*Instructions for the task:* Show all lines holding "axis".

*Dataset extract:*
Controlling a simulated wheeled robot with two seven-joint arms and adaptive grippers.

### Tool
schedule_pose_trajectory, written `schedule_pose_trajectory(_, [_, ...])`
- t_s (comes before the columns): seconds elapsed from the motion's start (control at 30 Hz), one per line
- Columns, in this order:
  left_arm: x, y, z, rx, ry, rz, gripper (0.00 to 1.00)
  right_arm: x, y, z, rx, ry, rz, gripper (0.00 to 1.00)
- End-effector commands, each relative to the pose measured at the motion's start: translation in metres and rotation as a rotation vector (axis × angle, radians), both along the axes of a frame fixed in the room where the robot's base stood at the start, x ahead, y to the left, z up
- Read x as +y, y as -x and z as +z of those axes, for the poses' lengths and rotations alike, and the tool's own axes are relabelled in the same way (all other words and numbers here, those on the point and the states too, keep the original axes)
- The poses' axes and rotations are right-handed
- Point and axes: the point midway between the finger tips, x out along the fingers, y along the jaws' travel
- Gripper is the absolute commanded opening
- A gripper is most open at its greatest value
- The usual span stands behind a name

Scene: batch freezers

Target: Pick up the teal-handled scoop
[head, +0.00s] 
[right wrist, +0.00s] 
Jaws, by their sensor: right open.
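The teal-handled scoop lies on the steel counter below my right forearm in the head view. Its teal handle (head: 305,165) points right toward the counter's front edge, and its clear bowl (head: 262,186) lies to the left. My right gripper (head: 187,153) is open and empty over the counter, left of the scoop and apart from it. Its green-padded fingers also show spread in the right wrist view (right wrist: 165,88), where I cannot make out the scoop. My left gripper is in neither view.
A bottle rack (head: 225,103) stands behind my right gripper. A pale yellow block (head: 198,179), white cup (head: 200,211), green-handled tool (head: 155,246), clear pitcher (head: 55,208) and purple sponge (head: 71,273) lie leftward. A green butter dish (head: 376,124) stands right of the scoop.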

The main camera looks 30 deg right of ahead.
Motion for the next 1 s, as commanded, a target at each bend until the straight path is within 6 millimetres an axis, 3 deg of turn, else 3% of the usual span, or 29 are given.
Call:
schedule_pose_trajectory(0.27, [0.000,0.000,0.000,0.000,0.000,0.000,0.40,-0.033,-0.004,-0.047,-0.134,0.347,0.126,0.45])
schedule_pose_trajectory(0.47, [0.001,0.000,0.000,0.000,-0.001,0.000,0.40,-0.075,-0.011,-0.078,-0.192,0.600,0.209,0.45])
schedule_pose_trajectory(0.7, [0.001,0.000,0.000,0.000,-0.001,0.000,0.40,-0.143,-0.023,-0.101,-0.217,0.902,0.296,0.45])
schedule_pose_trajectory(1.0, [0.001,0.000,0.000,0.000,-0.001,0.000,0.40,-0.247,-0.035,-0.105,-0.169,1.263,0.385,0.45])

*Answer to the problem:*
- End-effector commands, each relative to the pose measured at the motion's start: translation in metres and rotation as a rotation vector (axis × angle, radians), both along the axes of a frame fixed in the room where the robot's base stood at the start, x ahead, y to the left, z up
Motion for the next 1 s, as commanded, a target at each bend until the straight path is within 6 millimetres an axis, 3 deg of turn, else 3% of the usual span, or 29 are given.

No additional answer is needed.